3 海洋汚染対策
(1) 未然防止対策
「海洋汚染及び海上災害の防止に関する法律」(海防法)に基づき、環境庁において、ばら積み輸送される未査定液体物質の査定等を行う。
また、「1973年の船舶による汚染の防止のための国際条約に関する1978年の議定書」附属書?(船舶からの廃物による汚染の防止のための規則)が昭和63年12月31日から国際的に実施されることに伴い、関係政令の整備等その規制を円滑に実施するための諸施策を講じる。
(2) 海洋汚染の監視測定等
環境庁においては、日本周辺を流れる海流を横断する日本沿岸からの測定線及び船舶主要航路に沿った測定線計7測線を設け、それらの測定線上の測定点等において一般の海洋観測項目のほか、海水中の重金属濃度等について、深層に及ぶ日本近海海洋汚染実態調査を行う。
海上保安庁においては、海上公害関係の要員の充実、分析資器材の整備等により監視取締体制の充実を図る。また、昭和57年に採択された「海洋法に関する国際連合条約」には200海里排他的経済水域における沿岸国の海洋汚染に関する取締権限の設定等が規定されており、こうした新海洋秩序へ対応し、広域的な監視取締体制の一層の強化を図るため、継続分を含め巡視船艇等10隻、航空機7機を整備する。
一方、我が国周辺海域や主要湾において、海洋汚染調査を実施するほか、海防法に定める排出海域(A海域)に投棄された廃棄物の拡散状態を把握するため、深海底層流観測等を実施する。
さらに、昨年に引き続き、溶存性海洋汚染物質の同時多成分識別手法の開発に関する研究を行う。

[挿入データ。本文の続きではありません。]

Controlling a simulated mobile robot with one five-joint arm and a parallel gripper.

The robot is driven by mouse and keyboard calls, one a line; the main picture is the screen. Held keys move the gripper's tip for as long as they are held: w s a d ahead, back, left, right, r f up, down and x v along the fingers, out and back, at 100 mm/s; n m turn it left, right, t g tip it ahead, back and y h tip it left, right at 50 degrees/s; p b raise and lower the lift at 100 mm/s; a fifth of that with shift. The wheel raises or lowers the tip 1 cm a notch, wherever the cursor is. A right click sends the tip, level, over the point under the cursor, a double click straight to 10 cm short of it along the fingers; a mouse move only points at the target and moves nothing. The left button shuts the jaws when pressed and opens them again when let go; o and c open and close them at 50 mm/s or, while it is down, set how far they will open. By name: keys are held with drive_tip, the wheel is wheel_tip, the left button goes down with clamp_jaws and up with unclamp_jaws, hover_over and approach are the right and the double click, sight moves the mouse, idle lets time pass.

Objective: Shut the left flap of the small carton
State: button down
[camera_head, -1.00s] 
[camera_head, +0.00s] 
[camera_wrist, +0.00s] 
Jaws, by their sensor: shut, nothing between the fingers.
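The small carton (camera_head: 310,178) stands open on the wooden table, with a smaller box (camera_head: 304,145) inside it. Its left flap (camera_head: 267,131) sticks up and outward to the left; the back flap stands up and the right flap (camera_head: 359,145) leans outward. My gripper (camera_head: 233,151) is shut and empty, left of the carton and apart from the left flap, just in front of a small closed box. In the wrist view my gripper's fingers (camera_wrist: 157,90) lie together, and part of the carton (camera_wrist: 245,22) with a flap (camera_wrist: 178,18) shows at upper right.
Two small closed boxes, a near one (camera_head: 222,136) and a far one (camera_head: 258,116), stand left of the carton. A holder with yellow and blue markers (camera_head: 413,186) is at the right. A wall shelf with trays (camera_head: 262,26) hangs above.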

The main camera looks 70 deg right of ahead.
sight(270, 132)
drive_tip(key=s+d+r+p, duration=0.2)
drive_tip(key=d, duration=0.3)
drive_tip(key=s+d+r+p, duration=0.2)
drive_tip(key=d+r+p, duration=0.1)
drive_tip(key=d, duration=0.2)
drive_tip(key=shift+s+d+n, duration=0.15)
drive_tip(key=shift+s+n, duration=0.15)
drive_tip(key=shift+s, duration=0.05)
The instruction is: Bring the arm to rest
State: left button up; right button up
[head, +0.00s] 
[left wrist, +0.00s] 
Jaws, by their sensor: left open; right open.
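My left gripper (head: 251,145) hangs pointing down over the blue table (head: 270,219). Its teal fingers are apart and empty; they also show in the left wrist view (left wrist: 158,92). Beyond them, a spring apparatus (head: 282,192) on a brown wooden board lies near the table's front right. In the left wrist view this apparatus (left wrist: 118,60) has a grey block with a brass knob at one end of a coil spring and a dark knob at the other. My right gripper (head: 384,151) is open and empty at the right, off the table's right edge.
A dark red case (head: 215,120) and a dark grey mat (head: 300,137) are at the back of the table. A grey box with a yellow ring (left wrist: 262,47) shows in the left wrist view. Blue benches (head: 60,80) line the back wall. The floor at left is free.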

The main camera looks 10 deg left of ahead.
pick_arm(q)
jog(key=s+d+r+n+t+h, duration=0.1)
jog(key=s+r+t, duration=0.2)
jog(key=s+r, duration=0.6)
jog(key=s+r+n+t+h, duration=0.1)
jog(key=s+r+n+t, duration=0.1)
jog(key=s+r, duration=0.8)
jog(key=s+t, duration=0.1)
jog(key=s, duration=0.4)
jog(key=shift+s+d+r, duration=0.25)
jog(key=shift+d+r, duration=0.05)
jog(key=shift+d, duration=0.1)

気象庁においては、日本周辺及び西太平洋海域における海洋バックグラウンド汚染観測を行う。
(3) 排出油等防除体制の整備
海上保安庁においては、海上における油等排出事故に対処するため、防除資機材を整備するほか、海上災害防止センター、流出油災害対策協議会等の指導・育成を図るとともに、官民合同の大量の油等の排出事故対策訓練を実施する。